Der politische Massenstreik


14. Eckstein über den Generalstreik


Nicht ganz der gleichen Meinung war Eckstein. Er zweifelte sehr daran, ob es möglich sei, die Bourgeoisie durch bloße „Aushungerung“ zur Unterwerfung unter den Willen des Proletariats zu zwingen. Hinter dem gesetzlichen Massenstreik lauere stets die Gefahr ungesetzlicher Unruhen, und gerade diese Gefahr sei es, die dem Bourgeois mürbe mache, die aber auch für das Proletariat den Massenstreik zu einem gewaltigen Wagnis gestalte.
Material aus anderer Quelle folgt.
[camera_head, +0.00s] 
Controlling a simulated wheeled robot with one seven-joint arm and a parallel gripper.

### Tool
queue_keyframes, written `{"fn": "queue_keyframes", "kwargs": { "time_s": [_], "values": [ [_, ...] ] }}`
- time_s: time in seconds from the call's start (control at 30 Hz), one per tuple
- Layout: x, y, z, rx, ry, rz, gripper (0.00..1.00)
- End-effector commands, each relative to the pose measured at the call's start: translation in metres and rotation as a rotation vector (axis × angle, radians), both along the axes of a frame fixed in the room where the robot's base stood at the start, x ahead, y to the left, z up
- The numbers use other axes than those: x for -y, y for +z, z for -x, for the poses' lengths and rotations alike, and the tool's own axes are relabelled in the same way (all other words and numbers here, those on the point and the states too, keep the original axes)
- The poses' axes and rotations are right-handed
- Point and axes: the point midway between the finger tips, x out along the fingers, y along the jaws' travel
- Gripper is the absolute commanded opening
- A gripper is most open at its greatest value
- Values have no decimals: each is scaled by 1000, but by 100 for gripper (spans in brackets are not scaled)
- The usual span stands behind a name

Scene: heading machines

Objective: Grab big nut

Dies wurde entwickelt in einem Artikel der Neuen Zeit vom Dezember 1908, dessen entscheidende Stellen folgendermaßen lauten:

„Was gegen den offenbar physischen Kampf einzuwenden ist, das ist seit Engels klassischer Schrift bekannt genug.

Es bleibt also nur der Generalstreik zu näherer Betrachtung übrig, das heißt das friedlich Niederlegen der Arbeit in einem ganzen Staatswesen, so daß alle Produktion und aller Verkehr gehemmt, die Gegner ‚ausgehungert‘ werden.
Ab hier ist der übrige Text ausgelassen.